(Given request): Copy, exactly and only, the lines from the one with "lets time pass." up to and including the one with "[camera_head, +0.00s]", leaving pictures out.

(Information shown):
>> Start
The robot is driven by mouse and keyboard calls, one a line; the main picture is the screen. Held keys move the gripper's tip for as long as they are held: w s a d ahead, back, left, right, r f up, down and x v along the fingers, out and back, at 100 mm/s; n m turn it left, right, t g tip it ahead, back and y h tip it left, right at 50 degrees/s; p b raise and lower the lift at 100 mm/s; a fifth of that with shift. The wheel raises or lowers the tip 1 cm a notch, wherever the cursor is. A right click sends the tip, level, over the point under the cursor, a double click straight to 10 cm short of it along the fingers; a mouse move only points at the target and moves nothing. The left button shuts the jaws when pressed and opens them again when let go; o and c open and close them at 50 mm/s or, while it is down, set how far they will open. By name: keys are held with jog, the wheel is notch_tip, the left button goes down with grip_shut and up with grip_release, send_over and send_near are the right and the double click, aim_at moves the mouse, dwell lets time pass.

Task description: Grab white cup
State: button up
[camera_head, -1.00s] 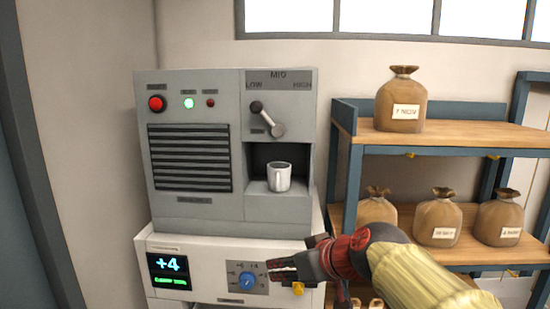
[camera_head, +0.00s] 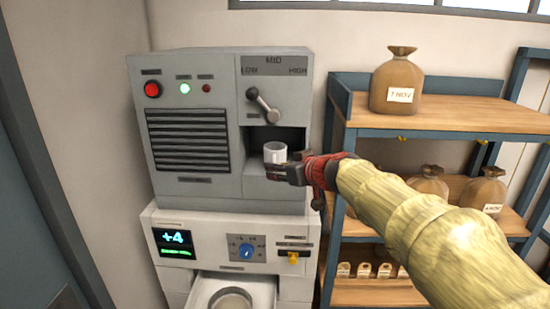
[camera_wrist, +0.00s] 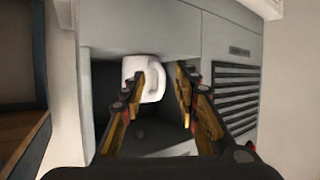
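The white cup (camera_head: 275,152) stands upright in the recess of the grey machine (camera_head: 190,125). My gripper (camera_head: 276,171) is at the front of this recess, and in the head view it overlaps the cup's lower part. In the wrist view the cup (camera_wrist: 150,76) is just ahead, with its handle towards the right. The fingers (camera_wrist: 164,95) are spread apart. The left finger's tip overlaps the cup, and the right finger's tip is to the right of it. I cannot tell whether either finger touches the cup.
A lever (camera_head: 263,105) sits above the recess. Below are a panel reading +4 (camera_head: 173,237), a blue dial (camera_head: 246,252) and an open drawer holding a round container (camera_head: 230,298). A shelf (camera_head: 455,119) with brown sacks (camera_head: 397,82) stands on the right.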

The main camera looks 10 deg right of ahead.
>> End
>> Start
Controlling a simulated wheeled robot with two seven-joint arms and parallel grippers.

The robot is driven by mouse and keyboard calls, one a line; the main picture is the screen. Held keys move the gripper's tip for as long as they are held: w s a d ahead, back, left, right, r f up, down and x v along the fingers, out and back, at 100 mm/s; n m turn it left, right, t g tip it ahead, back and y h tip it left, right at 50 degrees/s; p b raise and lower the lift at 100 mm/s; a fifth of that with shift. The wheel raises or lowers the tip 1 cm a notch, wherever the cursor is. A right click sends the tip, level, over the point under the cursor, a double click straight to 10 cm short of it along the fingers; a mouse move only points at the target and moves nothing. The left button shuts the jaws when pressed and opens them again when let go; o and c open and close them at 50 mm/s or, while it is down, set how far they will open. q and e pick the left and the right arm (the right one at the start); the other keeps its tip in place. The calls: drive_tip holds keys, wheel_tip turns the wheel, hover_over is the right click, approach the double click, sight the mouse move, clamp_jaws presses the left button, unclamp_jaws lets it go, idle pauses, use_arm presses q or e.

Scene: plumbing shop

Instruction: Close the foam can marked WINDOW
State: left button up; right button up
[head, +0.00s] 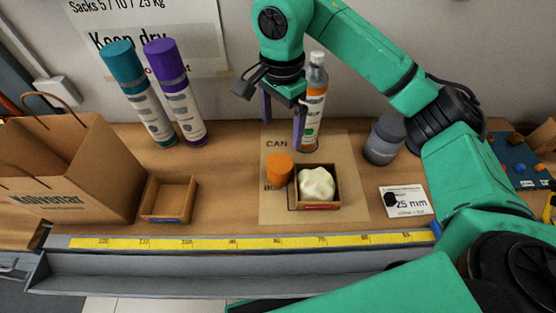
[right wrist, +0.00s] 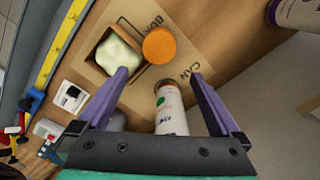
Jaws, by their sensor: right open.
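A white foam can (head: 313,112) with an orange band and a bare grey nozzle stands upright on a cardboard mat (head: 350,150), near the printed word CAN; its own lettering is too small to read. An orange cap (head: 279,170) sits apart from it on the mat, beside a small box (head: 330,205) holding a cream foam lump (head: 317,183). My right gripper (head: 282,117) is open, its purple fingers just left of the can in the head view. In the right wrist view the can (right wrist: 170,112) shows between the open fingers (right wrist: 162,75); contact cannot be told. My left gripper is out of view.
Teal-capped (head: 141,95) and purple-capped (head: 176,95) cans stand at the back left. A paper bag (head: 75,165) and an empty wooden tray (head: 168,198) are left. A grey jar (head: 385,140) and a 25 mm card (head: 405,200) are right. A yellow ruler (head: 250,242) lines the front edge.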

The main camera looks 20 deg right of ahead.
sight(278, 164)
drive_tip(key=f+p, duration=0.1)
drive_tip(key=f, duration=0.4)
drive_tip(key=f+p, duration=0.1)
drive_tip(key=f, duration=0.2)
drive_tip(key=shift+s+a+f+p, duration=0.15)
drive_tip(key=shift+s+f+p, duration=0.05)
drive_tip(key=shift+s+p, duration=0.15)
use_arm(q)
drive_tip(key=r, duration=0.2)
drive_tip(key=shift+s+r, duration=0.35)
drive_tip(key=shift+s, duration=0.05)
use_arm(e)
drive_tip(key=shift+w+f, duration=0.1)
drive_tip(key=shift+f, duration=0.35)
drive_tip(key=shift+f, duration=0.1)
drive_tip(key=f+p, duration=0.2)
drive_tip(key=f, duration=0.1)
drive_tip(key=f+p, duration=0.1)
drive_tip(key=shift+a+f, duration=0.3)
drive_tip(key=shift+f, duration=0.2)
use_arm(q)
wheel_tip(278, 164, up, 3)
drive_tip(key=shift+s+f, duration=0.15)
>> End
(The answer):
The robot is driven by mouse and keyboard calls, one a line; the main picture is the screen. Held keys move the gripper's tip for as long as they are held: w s a d ahead, back, left, right, r f up, down and x v along the fingers, out and back, at 100 mm/s; n m turn it left, right, t g tip it ahead, back and y h tip it left, right at 50 degrees/s; p b raise and lower the lift at 100 mm/s; a fifth of that with shift. The wheel raises or lowers the tip 1 cm a notch, wherever the cursor is. A right click sends the tip, level, over the point under the cursor, a double click straight to 10 cm short of it along the fingers; a mouse move only points at the target and moves nothing. The left button shuts the jaws when pressed and opens them again when let go; o and c open and close them at 50 mm/s or, while it is down, set how far they will open. By name: keys are held with jog, the wheel is notch_tip, the left button goes down with grip_shut and up with grip_release, send_over and send_near are the right and the double click, aim_at moves the mouse, dwell lets time pass.

Task description: Grab white cup
State: button up
[camera_head, -1.00s] 
[camera_head, +0.00s] 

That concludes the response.